* [Data supplied]:
'''

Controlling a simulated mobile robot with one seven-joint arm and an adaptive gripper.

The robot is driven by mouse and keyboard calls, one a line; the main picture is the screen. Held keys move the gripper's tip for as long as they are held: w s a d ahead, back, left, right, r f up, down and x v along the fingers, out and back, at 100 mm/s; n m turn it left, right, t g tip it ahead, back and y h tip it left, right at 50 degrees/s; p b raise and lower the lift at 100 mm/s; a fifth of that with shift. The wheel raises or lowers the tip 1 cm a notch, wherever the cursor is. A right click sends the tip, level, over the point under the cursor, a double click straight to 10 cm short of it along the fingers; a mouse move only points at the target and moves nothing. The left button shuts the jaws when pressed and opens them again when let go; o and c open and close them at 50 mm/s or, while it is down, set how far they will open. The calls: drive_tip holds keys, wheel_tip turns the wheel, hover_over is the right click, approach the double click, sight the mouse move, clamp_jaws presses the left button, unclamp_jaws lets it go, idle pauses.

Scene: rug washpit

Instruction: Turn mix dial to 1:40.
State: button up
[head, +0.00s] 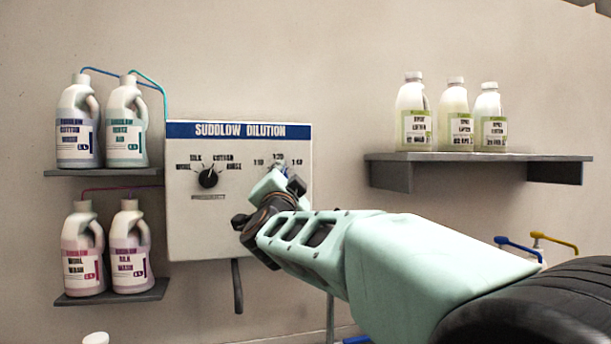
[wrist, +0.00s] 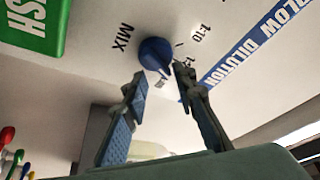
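The mix dial (wrist: 155,52) is a blue knob on the pale panel, beside the word MIX in the wrist view. A 1:10 mark and part of another ratio label show near it; its setting is unclear. In the head view my arm mostly hides the dial, on the right half of the Suddlow Dilution panel (head: 205,233). My gripper (wrist: 160,72) is open, its two fingers apart, with the tips close to the dial's near side. I cannot tell whether they touch it. In the head view my gripper (head: 287,178) is in front of the panel.
A black selector dial (head: 208,178) is on the panel's left half. Bottles stand on an upper left shelf (head: 80,173), a lower left shelf (head: 110,296) and a right shelf (head: 480,156). A green sign (wrist: 32,25) shows beside the dial in the wrist view.

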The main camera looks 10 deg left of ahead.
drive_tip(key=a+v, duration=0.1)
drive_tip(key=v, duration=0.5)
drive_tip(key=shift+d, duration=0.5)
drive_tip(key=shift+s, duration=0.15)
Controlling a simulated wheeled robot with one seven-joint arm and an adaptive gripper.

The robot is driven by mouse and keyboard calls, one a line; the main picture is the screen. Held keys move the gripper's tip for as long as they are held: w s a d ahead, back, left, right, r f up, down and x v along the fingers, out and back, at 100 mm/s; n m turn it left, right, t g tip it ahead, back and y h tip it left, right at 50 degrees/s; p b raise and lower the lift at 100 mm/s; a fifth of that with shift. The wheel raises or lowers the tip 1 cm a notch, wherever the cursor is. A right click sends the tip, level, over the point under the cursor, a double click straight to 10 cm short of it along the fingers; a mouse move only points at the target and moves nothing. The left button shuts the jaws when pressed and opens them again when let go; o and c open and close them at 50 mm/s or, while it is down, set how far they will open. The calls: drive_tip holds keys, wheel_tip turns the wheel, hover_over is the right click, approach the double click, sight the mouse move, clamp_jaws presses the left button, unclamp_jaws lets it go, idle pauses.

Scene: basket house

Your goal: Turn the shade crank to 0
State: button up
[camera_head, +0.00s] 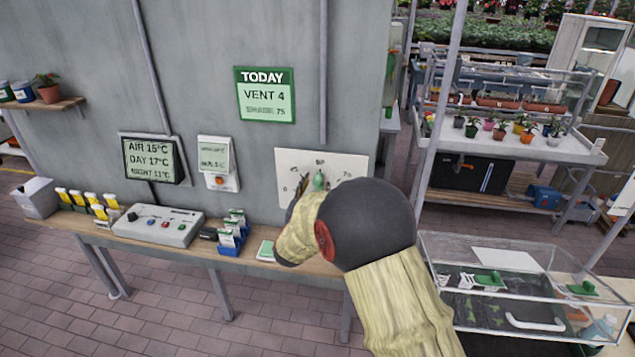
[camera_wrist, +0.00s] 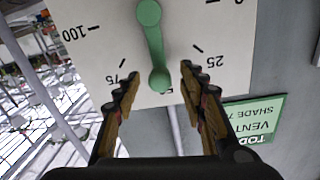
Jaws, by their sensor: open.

'''

* [Work required]: Find each line holding the string "joint" and copy it out.

* [Output for this task]:
Controlling a simulated mobile robot with one seven-joint arm and an adaptive gripper.
Controlling a simulated wheeled robot with one seven-joint arm and an adaptive gripper.

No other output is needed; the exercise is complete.